*Available data*:
%%
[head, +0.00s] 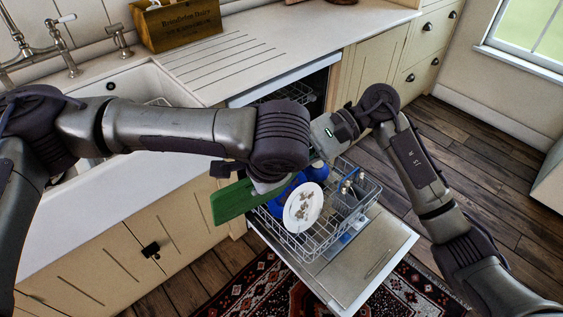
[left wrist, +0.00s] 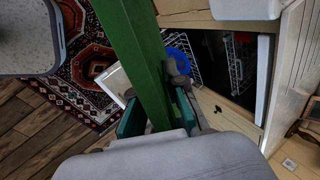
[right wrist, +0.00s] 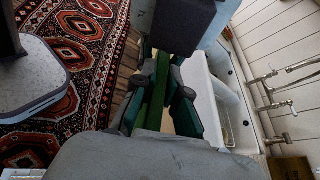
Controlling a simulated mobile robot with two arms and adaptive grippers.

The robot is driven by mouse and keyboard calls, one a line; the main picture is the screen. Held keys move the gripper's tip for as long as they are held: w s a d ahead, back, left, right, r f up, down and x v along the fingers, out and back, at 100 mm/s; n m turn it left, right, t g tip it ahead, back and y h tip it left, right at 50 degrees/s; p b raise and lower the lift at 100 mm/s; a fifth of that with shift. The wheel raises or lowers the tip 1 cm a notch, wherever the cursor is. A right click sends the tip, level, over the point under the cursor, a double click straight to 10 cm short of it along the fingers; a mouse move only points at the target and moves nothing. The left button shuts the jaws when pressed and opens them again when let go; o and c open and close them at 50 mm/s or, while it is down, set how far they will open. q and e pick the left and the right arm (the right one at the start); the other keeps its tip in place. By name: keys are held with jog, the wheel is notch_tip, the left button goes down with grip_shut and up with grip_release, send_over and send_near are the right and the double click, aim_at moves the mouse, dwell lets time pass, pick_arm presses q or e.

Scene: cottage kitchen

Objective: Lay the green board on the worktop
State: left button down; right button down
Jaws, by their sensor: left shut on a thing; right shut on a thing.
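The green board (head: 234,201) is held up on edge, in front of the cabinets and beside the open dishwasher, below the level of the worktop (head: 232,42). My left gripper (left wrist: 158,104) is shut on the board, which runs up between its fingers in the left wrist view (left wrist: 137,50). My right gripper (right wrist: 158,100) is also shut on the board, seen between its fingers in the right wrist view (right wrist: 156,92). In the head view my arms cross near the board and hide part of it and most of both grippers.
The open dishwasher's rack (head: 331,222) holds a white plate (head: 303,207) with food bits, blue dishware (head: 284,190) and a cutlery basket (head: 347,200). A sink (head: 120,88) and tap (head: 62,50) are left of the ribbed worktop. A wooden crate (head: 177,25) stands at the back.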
%%
*The exercise*: Write out exactly the lines from the line holding "Scene: cottage kitchen" through the last line of the data, and nothing besides those lines.

*Solution*:
Scene: cottage kitchen

Objective: Lay the green board on the worktop
State: left button down; right button down
Jaws, by their sensor: left shut on a thing; right shut on a thing.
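The green board (head: 234,201) is held up on edge, in front of the cabinets and beside the open dishwasher, below the level of the worktop (head: 232,42). My left gripper (left wrist: 158,104) is shut on the board, which runs up between its fingers in the left wrist view (left wrist: 137,50). My right gripper (right wrist: 158,100) is also shut on the board, seen between its fingers in the right wrist view (right wrist: 156,92). In the head view my arms cross near the board and hide part of it and most of both grippers.
The open dishwasher's rack (head: 331,222) holds a white plate (head: 303,207) with food bits, blue dishware (head: 284,190) and a cutlery basket (head: 347,200). A sink (head: 120,88) and tap (head: 62,50) are left of the ribbed worktop. A wooden crate (head: 177,25) stands at the back.

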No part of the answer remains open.